Fit for purpose¶

Difference between Kafka Streams and Flink¶

Flink is a complete streaming computation system that supports HA, Fault-tolerance, self-monitoring, and a variety of deployment models.
Kafka Streams is a library that any standard Java application can embed and hence does not attempt to dictate a deployment method
Kafka Streams within k8s will provide horizontal scaling. But it is bounded by the number of partitions. Resilience is ensured with Kafka topics.
In term of application Life Cycle:
- Flink: User’s stream processing code is deployed and run as a job in the Flink cluster
- Kakfa Streams: User’s stream processing code runs inside Java application
Flink supports data at rest or in motion, and multiple sources and sinks, no need to be only Kafka as KStream.
Flink has Complex Event Processing capabilities to search for pattern of event occurences.
Restorate State after Failure
- Flink can restore state after failure from most recent incremental snapshot
- KStreams and KSQL Restore state after failure by replaying all messages
Coordination
- Flink JobManager is part of the streaming application and orchestrate task manager. Job manager orchestration is done via Kubernetes scheduler.
- KStreams - Leverages the Kafka cluster for coordination, load balancing, and fault-tolerance.
Bounded and unbounded data streams
& Flink: Stream or Batch processing on Bounded
- Kstreams: Stream only
Language Flexibility
- Flink has a layered API - with most popular languages being Java, Python and SQL
- KStreams is Java only.
Flink needs a custom implementation of KafkaDeserializationSchema<T> to read both key and value from Kafka topic.
Kafka streams is easier to define a pipeline for Kafka records and to do the consume - process - produce loop.
KStreams uses the Kafka Record time stamp, while with Flink we need to implement how to deserialize the KafkaRecord and get the timestamp from it.
Support of late arrival is easier with KStreams, while Flink uses the concept of watermark.

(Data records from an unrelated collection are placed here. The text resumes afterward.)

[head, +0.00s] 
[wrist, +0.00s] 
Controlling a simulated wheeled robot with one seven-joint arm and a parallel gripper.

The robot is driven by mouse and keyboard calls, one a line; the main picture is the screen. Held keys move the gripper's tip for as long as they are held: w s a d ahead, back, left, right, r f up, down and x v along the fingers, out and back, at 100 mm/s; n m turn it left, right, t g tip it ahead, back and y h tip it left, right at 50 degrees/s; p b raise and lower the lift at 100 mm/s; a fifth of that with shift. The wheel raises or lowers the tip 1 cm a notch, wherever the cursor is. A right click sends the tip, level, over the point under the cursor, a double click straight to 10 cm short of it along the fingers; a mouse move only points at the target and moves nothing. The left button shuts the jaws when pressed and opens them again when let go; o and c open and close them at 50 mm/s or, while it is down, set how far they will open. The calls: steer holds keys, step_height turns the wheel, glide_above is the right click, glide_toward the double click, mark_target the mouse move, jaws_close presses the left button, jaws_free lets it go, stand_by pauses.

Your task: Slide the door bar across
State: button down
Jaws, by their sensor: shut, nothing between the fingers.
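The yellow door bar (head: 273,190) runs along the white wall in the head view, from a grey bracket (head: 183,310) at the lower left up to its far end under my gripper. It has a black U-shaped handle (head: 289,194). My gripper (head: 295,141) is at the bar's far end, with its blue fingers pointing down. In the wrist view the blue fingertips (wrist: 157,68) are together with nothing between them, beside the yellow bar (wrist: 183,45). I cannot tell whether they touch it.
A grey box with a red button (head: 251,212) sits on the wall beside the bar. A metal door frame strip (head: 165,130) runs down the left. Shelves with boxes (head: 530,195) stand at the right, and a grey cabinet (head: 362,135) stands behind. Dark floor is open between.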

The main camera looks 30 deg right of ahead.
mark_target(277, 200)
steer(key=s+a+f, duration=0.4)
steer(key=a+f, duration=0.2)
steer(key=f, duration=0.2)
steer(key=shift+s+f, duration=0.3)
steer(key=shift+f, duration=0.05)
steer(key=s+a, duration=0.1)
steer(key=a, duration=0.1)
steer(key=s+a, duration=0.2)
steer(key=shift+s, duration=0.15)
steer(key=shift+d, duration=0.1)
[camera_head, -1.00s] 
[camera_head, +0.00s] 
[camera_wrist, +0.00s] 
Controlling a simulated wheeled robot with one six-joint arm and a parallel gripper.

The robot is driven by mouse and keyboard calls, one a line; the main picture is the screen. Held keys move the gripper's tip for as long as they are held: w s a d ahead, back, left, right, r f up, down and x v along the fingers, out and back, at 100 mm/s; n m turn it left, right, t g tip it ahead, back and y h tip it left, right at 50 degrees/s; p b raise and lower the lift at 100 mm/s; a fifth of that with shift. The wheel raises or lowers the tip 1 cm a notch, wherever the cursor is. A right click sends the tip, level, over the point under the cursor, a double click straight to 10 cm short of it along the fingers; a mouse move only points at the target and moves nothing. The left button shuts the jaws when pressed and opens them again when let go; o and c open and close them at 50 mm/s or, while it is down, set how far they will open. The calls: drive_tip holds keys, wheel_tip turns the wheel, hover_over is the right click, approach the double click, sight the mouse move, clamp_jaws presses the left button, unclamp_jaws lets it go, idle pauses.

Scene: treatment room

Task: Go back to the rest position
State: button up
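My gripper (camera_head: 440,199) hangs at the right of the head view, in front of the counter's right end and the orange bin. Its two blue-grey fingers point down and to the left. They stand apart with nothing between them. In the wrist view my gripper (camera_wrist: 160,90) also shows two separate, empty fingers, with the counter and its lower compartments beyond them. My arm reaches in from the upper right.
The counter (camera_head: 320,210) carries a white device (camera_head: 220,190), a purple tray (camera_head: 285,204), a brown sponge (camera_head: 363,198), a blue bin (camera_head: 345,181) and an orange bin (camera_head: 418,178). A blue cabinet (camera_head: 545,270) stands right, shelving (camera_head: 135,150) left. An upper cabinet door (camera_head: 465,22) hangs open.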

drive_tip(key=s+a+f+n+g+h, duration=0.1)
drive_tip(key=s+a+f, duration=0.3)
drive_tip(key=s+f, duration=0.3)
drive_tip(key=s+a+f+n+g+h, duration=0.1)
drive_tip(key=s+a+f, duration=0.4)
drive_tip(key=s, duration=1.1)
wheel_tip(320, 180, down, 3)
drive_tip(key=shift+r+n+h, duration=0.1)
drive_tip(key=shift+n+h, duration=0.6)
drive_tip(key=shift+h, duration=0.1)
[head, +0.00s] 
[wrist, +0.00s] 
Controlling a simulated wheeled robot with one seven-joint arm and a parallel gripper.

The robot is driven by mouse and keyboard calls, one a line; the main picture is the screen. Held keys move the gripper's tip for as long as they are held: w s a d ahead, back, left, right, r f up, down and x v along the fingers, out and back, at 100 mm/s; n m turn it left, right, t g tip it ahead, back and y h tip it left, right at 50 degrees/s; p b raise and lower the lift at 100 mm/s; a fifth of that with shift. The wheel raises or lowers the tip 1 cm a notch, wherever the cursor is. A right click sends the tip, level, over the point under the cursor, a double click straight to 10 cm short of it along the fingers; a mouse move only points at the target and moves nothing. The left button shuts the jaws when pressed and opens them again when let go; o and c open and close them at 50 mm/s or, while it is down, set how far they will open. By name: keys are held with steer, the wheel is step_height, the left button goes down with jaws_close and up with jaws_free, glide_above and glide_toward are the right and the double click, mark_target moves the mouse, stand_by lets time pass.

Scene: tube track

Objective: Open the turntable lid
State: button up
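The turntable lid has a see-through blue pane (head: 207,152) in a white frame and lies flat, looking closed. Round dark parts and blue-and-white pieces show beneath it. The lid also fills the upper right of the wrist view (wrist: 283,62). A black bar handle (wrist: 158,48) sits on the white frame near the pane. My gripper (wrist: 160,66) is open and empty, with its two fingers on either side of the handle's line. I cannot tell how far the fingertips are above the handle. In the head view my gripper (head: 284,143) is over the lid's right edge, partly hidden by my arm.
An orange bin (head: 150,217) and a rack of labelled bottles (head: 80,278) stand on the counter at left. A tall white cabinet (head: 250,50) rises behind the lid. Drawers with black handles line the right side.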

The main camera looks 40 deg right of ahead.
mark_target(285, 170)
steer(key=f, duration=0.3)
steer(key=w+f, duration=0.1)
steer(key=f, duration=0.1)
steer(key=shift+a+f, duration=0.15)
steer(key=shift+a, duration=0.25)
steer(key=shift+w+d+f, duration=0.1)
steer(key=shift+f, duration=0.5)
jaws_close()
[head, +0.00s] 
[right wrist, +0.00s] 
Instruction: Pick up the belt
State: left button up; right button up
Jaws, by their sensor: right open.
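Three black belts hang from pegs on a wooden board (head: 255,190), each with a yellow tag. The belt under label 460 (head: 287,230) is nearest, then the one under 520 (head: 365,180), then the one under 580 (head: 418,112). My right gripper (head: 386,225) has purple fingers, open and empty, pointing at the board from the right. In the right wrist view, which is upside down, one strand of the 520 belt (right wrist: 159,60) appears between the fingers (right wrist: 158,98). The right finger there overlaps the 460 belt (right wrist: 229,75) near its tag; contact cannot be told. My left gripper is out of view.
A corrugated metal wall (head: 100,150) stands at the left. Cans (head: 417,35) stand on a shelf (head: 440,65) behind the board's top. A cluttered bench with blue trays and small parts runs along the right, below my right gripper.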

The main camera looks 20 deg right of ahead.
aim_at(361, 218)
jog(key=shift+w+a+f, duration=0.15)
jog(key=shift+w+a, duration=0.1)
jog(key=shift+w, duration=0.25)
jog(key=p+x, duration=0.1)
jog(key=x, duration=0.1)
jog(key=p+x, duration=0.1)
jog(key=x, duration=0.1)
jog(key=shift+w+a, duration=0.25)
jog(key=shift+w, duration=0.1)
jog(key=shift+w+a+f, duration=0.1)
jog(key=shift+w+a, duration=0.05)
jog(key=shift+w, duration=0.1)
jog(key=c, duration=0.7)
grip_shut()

When to use rule engine versus Flink¶

By rule engine, we are talking about libraries / products that are implementing the Rete Algorithm and extends from there. Some of those engines are also supporting time windowing operators. The major use case is to implement prescriptive logic based on if ... then ...else constructs and define the knowledge base as a set of rules. This is the base of expert systems and it was part of the early years of Artificial Intelligence. Expert systems have still their role in modern IT and AI solution. They help to:

automate human's decisions as an expert will do. In fact it is better to say like a worker will apply his/her decisions on data and still be involved in addressing the more difficult decisions.
have a clear understanding of the logic executed behind a decision, which is a real challenge in AI and deep learning models.
reprocess rules when new facts are added so rule engine can be used to maintain a conversation with the client application to enrich facts and take decision
externalize the business logic from code: it is easier to test and help to develop what-if scenarios with champion and challenger decision evaluation methodology

Flink can do Complex Event Processing and Stream processing with time windowing.

The technologies are indeed complementary: if we consider to get a stream of events from a event backbone like Kafka and then process those events with Flink we can also call a remote decision service via REST end point within the flink flow.

The figure above illustrates a generic processing, where event sources are injecting events to Kafka topics, Flink application processes the events as part of a situation detection pattern. The situation detection is supported by the Flink processing and the rule engine: the responsability to implement the complex time windowing logic is assigned to a Developer, while the business logic to support scoring or assessing best action, may be done by business analysts using a high level rule language and a decision management platform. It is important to note that once a situation is detected, it is important to publish it as a fact in a Kafka topic, to adopt an event sourcing and event-driven architecture approach. The down stream processing is to compute the next best action. This component can enrich the data from the situation event received, so the best action decision can consider more data elements. This is a classical approach to develop rule based application.

Once the action is decided, it is published to a topic, and this orchestration service (named here "entity service") may call different external services, like a business process execution environment, and robot process automation,...

Another effective way is to embed the rule engine and the ruleset inside the Flink application:

The goal is to reduce latency and avoid unnecessary remote calls which adds complexity with retries, circuit breaker and fail over.